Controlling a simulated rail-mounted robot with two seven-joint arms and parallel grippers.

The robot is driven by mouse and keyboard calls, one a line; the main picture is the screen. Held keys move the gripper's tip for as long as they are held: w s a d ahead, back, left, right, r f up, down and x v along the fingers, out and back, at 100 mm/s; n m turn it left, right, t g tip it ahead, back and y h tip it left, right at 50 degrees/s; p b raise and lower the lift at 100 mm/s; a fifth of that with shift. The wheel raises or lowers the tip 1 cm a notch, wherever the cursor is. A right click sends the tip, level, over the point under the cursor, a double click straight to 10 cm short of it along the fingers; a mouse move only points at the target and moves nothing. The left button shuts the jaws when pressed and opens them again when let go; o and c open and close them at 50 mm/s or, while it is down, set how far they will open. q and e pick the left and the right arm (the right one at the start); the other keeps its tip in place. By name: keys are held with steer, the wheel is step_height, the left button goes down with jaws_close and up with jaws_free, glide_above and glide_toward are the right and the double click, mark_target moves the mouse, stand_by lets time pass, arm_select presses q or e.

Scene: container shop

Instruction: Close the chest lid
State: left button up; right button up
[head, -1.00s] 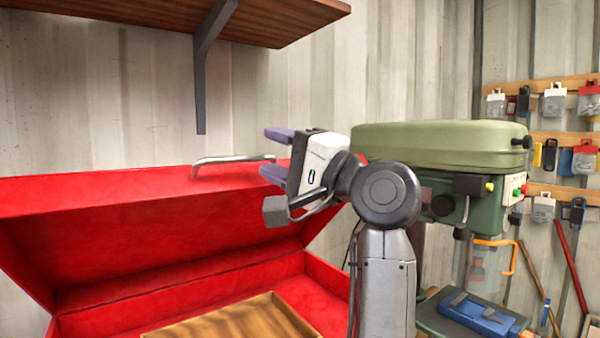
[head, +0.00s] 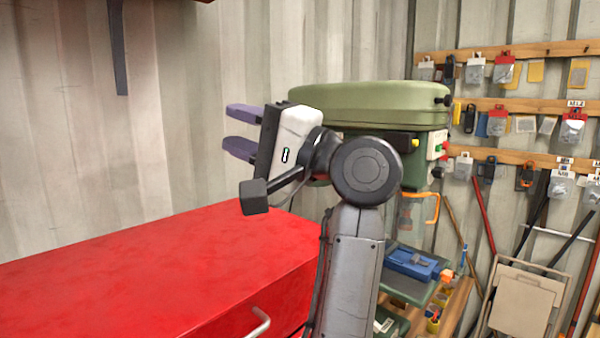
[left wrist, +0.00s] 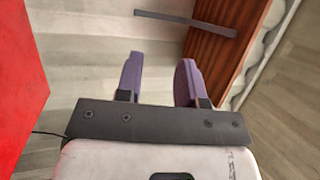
▬▬▬▬▬▬
* Task brief
Gather each line holding the string "robot".

* Output for this task
Controlling a simulated rail-mounted robot with two seven-joint arms and parallel grippers.
The robot is driven by mouse and keyboard calls, one a line; the main picture is the screen. Held keys move the gripper's tip for as long as they are held: w s a d ahead, back, left, right, r f up, down and x v along the fingers, out and back, at 100 mm/s; n m turn it left, right, t g tip it ahead, back and y h tip it left, right at 50 degrees/s; p b raise and lower the lift at 100 mm/s; a fifth of that with shift. The wheel raises or lowers the tip 1 cm a notch, wherever the cursor is. A right click sends the tip, level, over the point under the cursor, a double click straight to 10 cm short of it along the fingers; a mouse move only points at the target and moves nothing. The left button shuts the jaws when pressed and opens them again when let go; o and c open and close them at 50 mm/s or, while it is down, set how far they will open. q and e pick the left and the right arm (the right one at the start); the other keeps its tip in place. By name: keys are held with steer, the wheel is step_height, the left button goes down with jaws_close and up with jaws_free, glide_above and glide_toward are the right and the double click, mark_target moves the mouse, stand_by lets time pass, arm_select presses q or e.

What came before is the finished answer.